Premier Lin Chuan at a Cabinet meeting today highlighted the importance of expanding public day care services for preschool-age children, saying that the government is aiming to increase the percentage of children served by the public day care system from the current 30 percent to 40 percent by 2020.
Briefed by the Ministry of Education (MOE) on a plan to increase public day care services, Lin instructed the MOE to promptly finalize the plan and submit it to the Executive Yuan for approval. He added that while implementing the plan, the MOE should also conduct on-going reviews and raise its targets as needed.
While supporting local authorities to build more nonprofit preschools, the MOE should also take into account the gap between urban and rural development and give local governments leeway to accommodate regional differences, Lin said. He directed the MOE to help and guide local governments to make more idle campus space available to nonprofit preschools.
The growth in public day care services in the future will inevitably impact private, for-profit preschools, so the government will devise ways to provide sufficient incentives to transform private preschools and make them part of the public day care system. The government will encourage those that continue to operate privately to offer higher salaries to attract quality teaching staff, provide affordable services, and better serve the needs of the public.

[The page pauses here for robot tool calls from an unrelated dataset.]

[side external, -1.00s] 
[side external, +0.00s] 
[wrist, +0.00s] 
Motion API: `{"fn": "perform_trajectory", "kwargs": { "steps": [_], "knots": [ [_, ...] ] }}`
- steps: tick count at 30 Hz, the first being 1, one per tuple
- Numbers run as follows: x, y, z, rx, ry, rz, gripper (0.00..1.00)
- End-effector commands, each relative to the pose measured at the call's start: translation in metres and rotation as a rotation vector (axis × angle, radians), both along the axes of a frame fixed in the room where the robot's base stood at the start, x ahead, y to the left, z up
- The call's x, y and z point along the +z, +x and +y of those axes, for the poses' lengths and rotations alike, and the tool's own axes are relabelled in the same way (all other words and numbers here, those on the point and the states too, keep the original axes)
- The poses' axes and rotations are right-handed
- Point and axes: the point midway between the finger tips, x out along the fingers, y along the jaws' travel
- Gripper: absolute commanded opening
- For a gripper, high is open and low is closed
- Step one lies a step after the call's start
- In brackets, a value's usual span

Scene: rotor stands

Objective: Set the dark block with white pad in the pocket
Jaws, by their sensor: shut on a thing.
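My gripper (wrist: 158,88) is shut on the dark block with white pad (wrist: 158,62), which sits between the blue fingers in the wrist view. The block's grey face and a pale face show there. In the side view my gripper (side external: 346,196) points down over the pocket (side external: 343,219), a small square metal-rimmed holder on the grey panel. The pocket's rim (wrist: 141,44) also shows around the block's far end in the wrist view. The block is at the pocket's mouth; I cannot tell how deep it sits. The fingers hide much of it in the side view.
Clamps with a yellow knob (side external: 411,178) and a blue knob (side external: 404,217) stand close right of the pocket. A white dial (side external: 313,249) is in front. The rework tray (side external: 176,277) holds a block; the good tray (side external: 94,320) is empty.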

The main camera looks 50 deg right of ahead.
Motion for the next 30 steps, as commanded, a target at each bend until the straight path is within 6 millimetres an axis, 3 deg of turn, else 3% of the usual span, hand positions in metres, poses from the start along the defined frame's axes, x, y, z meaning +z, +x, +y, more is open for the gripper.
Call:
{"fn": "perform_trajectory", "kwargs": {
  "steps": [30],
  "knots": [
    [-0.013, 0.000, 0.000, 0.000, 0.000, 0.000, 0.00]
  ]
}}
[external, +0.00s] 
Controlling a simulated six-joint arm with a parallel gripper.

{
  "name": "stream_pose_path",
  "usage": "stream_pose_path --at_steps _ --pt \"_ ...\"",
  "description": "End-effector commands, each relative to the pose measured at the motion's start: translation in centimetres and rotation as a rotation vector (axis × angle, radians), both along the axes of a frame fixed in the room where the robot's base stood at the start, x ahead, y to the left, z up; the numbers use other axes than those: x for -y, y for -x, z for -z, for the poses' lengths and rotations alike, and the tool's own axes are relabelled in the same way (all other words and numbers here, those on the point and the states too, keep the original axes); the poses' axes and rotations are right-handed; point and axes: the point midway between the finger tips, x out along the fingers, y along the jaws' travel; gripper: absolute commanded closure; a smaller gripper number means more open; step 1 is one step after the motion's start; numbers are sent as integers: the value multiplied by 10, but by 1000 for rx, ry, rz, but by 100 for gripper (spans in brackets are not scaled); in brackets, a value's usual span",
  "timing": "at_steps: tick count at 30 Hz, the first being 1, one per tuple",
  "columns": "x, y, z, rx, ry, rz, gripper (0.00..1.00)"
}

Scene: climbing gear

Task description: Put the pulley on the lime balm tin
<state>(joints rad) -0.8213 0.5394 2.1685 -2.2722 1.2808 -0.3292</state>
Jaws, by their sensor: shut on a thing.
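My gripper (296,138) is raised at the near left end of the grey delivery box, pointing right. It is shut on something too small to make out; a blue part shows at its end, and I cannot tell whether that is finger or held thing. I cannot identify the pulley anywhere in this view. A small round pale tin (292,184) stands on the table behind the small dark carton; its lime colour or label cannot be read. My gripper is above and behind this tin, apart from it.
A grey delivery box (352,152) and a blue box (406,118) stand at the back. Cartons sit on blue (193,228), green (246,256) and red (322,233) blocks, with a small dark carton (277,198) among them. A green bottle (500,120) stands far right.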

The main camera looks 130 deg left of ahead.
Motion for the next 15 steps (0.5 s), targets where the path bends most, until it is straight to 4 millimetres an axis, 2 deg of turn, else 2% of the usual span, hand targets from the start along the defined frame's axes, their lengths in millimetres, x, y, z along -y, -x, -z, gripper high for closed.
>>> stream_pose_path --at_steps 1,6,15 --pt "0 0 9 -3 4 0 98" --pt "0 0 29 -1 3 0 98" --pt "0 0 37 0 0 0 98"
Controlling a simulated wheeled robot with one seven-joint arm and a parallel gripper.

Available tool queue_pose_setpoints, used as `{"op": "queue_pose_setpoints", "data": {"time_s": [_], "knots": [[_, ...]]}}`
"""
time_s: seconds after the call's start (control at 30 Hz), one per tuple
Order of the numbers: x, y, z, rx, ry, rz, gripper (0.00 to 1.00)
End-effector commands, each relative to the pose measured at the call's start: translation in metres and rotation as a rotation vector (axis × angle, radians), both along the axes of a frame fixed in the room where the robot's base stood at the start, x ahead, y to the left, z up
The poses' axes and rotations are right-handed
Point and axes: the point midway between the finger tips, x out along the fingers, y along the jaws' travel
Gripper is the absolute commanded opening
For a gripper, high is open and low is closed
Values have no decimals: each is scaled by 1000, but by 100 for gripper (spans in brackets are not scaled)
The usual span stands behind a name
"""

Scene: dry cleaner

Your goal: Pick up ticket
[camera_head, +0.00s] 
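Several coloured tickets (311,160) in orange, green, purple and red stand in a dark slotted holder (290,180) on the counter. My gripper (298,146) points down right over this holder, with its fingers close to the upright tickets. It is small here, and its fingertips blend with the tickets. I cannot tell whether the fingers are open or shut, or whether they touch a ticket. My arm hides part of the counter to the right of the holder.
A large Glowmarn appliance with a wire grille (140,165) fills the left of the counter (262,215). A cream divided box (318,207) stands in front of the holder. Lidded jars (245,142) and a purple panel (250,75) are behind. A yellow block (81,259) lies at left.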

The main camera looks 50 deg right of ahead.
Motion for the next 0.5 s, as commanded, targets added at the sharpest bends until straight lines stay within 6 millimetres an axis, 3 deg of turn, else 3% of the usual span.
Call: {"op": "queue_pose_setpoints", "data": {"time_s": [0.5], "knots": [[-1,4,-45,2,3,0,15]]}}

The MOE’s target is for 40 percent of children to have access to public day care services. The government will inventory and release unused public space, amend related regulations, and earmark a NT$6.2 billion (US$196.95 million) budget to help local authorities add 1,000 public day care classes between 2017 and 2020, primarily in nonprofit preschools and supplemented by public preschools. Parents will be assured of more affordable quality public day care services, with married women—traditionally the family’s chief child care provider—able to return to work, thus increasing female participation in the work force.
The MOE said the program to expand public day care services will create over 2,000 jobs for those aspiring to become preschool teachers or child care providers. The MOE also looks to run a pilot project to form partnerships with quality private preschools that would offer tuition fee discounts for a certain number of children from disadvantaged households. This will integrate the resources of public and private preschools in ways that benefit both the schools and the public.
The Ministry of Health and Welfare is also providing comprehensive support to increase the number of child care workers, match unemployed child care workers with parents in need, shore up child care provider salaries by providing subsidies, ensuring transparent pricing and setting up a management mechanism, and reducing parents’ financial burden to increase their willingness to employ child care workers. The goal is to ensure that parents can balance their childrearing and job responsibilities by creating a professional, trustworthy and safe child care system.